## PROVIDED INFORMATION
· · ·

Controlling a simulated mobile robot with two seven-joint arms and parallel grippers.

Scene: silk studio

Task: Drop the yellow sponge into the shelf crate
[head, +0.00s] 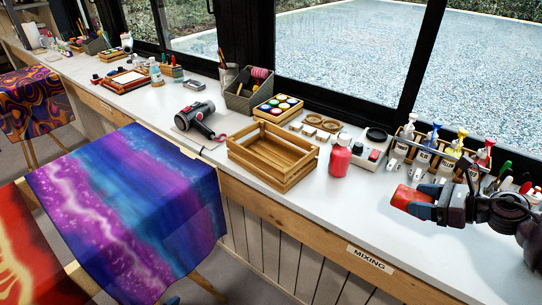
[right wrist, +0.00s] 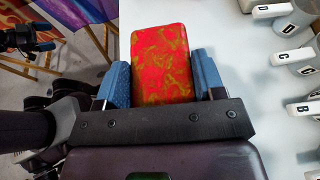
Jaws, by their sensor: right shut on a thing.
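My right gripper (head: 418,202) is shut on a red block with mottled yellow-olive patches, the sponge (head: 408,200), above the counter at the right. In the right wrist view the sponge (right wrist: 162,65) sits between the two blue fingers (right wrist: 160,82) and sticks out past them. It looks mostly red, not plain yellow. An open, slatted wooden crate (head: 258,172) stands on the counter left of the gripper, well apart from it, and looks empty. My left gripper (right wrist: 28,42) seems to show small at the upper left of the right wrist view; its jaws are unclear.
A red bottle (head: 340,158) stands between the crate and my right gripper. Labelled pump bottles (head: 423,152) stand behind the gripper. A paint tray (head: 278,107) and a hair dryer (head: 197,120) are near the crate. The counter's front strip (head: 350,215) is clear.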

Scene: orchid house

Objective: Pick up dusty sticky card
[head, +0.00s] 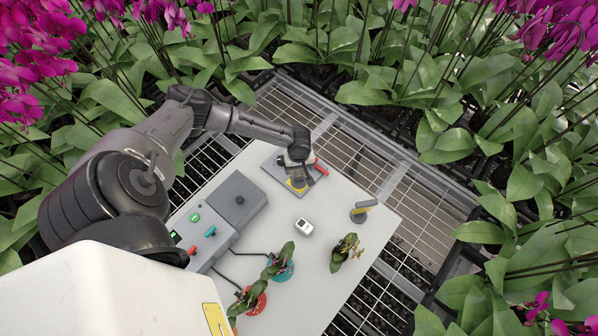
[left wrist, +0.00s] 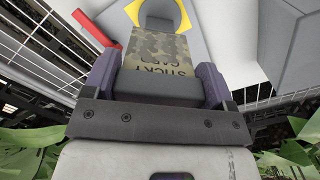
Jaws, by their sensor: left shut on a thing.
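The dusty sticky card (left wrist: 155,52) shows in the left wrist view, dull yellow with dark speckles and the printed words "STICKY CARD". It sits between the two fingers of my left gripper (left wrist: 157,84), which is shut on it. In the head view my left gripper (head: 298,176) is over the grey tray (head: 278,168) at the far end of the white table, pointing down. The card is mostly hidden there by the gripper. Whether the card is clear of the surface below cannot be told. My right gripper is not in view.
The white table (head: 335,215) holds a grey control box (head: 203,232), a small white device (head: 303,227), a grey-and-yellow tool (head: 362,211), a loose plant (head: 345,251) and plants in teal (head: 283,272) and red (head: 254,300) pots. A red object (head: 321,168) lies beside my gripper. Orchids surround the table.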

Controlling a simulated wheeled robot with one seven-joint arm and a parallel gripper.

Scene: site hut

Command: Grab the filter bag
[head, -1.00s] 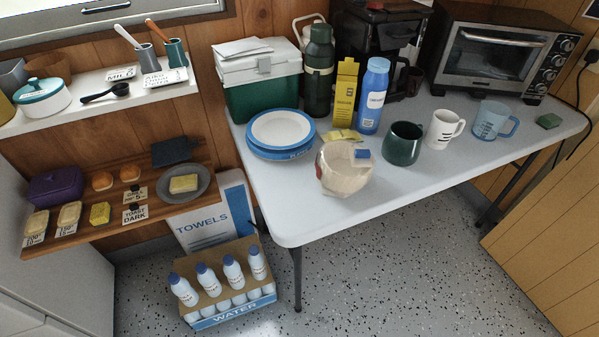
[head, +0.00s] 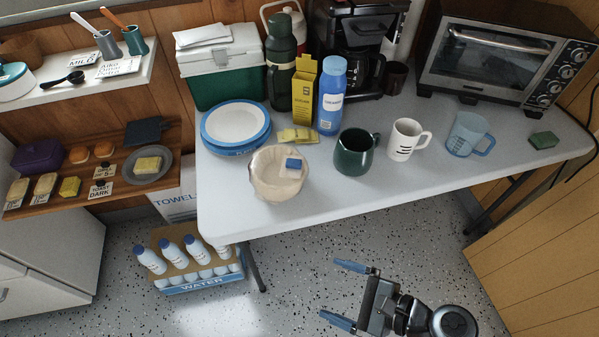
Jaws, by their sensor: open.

· · ·

## PROBLEM REQUIREMENTS
Reproduce the records, all of them, word for word; omit the pictures.

## OUTPUT
Controlling a simulated mobile robot with two seven-joint arms and parallel grippers.

Scene: silk studio

Task: Drop the yellow sponge into the shelf crate
[head, +0.00s] 
[right wrist, +0.00s] 
Jaws, by their sensor: right shut on a thing.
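My right gripper (head: 418,202) is shut on a red block with mottled yellow-olive patches, the sponge (head: 408,200), above the counter at the right. In the right wrist view the sponge (right wrist: 162,65) sits between the two blue fingers (right wrist: 160,82) and sticks out past them. It looks mostly red, not plain yellow. An open, slatted wooden crate (head: 258,172) stands on the counter left of the gripper, well apart from it, and looks empty. My left gripper (right wrist: 28,42) seems to show small at the upper left of the right wrist view; its jaws are unclear.
A red bottle (head: 340,158) stands between the crate and my right gripper. Labelled pump bottles (head: 423,152) stand behind the gripper. A paint tray (head: 278,107) and a hair dryer (head: 197,120) are near the crate. The counter's front strip (head: 350,215) is clear.

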Scene: orchid house

Objective: Pick up dusty sticky card
[head, +0.00s] 
[left wrist, +0.00s] 
Jaws, by their sensor: left shut on a thing.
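The dusty sticky card (left wrist: 155,52) shows in the left wrist view, dull yellow with dark speckles and the printed words "STICKY CARD". It sits between the two fingers of my left gripper (left wrist: 157,84), which is shut on it. In the head view my left gripper (head: 298,176) is over the grey tray (head: 278,168) at the far end of the white table, pointing down. The card is mostly hidden there by the gripper. Whether the card is clear of the surface below cannot be told. My right gripper is not in view.
The white table (head: 335,215) holds a grey control box (head: 203,232), a small white device (head: 303,227), a grey-and-yellow tool (head: 362,211), a loose plant (head: 345,251) and plants in teal (head: 283,272) and red (head: 254,300) pots. A red object (head: 321,168) lies beside my gripper. Orchids surround the table.

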Controlling a simulated wheeled robot with one seven-joint arm and a parallel gripper.

Scene: site hut

Command: Grab the filter bag
[head, -1.00s] 
[head, +0.00s] 
Jaws, by their sensor: open.

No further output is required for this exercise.